インボイス制度が適用された後に自社が免税事業者と取引する場合は、インボイスの交付がない取引先からの仕入分だけ消費税の負担増となります。もし取引先が免税事業者だった場合は、長年の信頼から取引を続けるのか、取引を見直すのかといった選択が必要です。
インボイス制度におけるレシート
飲食店が発行するレシートは、必要な事項を記載して発行することで簡易インボイス(適格簡易請求書)の扱いになります。簡易インボイスとは「不特定多数に対して営業を行う一定の業種」が発行できる、インボイスの内容を簡略化したものです。飲食店はその業種に当てはまります。
軽減税率対応のレシートとは
現行では多くの飲食店で発行するのは軽減税率に対応したレシートであり、軽減税率8%・標準税率10%それぞれの商品・サービスが明確に区分されたものです。
レシートがインボイスならびに簡易インボイスとして認められる条件として、適用税率や適用税率ごとの消費税額などの記載が必要になります。
レシートを簡易インボイスとして発行する具体的な記載内容は以下のとおりです。
1.インボイス発行事業者の氏名または名称および登録番号
(T+13桁の法人番号または13桁の数字)
2.取引年月日
3.取引内容(軽減税率の対象品目である旨)
4.税率ごとに区分して合計した対価の額
「税率ごとに区分した適用税率」または「税率ごとに区分した消費税額等」
上記はあくまで簡易インボイスの記載事項になります。通常のインボイスの場合は「書類の交付を受ける事業者の氏名または名称」と「区分した適用税率と消費税額」の両方の記載が必要です。
なお、インボイスの記載条件さえ満たせば、レシートも簡易インボイスではなくインボイスとして発行可能です。しかし、インボイスの条件には「書類の交付を受ける事業者の氏名または名称」が含まれているため、大人数の消費者を相手にする飲食店が1人ひとりに発行するのは現実的ではありません。

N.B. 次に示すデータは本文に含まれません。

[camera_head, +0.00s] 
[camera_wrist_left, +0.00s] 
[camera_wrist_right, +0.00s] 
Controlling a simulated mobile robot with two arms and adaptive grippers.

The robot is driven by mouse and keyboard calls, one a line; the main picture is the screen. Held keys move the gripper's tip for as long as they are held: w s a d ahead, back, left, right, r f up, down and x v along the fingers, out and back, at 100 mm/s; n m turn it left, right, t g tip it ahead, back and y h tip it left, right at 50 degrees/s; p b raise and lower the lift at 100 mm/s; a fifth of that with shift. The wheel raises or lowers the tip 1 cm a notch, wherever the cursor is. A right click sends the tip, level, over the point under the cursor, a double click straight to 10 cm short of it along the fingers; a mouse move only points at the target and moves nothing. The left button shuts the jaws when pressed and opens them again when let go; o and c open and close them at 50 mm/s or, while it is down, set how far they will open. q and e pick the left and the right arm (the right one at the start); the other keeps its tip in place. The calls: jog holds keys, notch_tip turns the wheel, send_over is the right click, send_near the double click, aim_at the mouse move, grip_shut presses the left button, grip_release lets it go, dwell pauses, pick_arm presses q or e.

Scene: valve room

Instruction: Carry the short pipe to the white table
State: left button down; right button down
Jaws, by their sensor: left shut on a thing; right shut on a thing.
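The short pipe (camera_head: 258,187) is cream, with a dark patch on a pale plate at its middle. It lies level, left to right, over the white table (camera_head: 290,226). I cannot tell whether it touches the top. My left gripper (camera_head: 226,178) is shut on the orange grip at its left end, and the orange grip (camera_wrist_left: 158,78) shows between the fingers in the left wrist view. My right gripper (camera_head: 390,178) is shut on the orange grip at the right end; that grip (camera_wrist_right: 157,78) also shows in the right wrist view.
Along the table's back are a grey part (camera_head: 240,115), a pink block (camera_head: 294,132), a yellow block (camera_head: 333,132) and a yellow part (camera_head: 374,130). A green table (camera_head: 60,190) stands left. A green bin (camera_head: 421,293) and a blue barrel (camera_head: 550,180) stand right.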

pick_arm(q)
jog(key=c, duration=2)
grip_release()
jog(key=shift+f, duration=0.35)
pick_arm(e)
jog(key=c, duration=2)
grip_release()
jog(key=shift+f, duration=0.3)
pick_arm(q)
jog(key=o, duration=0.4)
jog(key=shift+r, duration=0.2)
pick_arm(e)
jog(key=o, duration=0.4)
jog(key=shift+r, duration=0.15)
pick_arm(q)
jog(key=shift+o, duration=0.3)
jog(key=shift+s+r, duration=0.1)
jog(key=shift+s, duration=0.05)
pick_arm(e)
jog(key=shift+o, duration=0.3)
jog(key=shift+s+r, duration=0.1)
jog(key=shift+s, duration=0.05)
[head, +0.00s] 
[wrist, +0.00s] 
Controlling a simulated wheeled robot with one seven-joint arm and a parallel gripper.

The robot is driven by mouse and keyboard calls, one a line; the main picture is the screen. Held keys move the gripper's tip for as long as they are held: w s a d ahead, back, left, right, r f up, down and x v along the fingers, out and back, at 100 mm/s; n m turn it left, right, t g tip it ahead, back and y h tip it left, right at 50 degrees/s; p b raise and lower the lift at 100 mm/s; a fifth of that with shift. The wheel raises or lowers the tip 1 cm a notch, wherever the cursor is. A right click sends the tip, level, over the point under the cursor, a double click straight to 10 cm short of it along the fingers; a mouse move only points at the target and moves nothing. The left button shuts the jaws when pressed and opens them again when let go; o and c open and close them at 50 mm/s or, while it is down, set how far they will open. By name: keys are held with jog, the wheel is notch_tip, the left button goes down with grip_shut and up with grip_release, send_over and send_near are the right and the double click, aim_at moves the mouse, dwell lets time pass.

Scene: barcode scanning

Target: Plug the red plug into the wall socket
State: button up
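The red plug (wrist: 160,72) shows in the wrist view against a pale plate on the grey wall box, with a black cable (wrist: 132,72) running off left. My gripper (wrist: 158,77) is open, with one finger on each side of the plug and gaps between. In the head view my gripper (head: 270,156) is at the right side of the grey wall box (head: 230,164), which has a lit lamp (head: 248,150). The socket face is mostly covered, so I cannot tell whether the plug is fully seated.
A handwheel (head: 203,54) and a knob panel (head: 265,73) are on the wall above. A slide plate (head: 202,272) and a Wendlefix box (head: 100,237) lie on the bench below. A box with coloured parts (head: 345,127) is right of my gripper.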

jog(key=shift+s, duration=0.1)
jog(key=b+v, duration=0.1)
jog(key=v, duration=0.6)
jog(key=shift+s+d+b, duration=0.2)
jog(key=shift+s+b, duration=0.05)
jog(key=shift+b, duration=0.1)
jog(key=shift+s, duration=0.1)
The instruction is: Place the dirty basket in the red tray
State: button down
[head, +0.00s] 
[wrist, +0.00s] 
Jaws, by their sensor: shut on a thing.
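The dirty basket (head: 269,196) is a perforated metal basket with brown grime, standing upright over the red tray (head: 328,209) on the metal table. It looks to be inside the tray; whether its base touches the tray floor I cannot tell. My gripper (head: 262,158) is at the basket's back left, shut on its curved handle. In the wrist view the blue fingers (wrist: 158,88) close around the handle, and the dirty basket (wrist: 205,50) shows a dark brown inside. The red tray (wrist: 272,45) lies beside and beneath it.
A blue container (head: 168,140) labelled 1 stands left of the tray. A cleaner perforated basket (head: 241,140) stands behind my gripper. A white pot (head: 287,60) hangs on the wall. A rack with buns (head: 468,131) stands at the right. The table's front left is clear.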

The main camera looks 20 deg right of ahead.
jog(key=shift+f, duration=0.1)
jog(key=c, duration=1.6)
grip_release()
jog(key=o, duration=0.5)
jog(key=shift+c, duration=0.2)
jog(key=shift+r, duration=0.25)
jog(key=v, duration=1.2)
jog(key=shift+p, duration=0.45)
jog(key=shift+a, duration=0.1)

飲食店を貸し切ってパーティーなどのイベントを開催したりする場合には、顧客の求めに応じて簡易インボイスではなく、顧客名の入ったインボイスの形式にするなど使い分けてもよいでしょう。
レシートと領収書の違い
飲食店ではレシートのほかにも手書きの領収書を渡すことがあります。たとえ手書きであっても、記載事項を満たしていればインボイス、または簡易インボイスとして利用できます。ただし、インボイス発行側での控えの保管も必要なので、コピーを取るなどの手間もかかります。
手書きの領収書の場合、レジを利用して機械的に発行したレシートと比べると以下のリスクが存在します。
・数値や氏名を書き間違える可能性がある
・不正や改ざんが疑われる
・一度に多くの発行ができない
など
特別な場合を除き、基本的には手書き以外での対応をおすすめします。
飲食店がインボイス制度に対応するために必要な準備
飲食店がインボイス制度に対応するために必要な準備は、次のとおりです。
・インボイス制度に対応するレジ機や会計システムの導入
・小規模事業者持続化補助金といった補助金制度が利用できないか検討する
・インボイス対応のレシート・領収書の書式を決める
・インボイスや消費税の基本的な事項を理解する
など
インボイス導入の検討時間や新たな経費が必要となりますが、上記の内容についてはコストをかけてでも一度検討しておくことをおすすめします。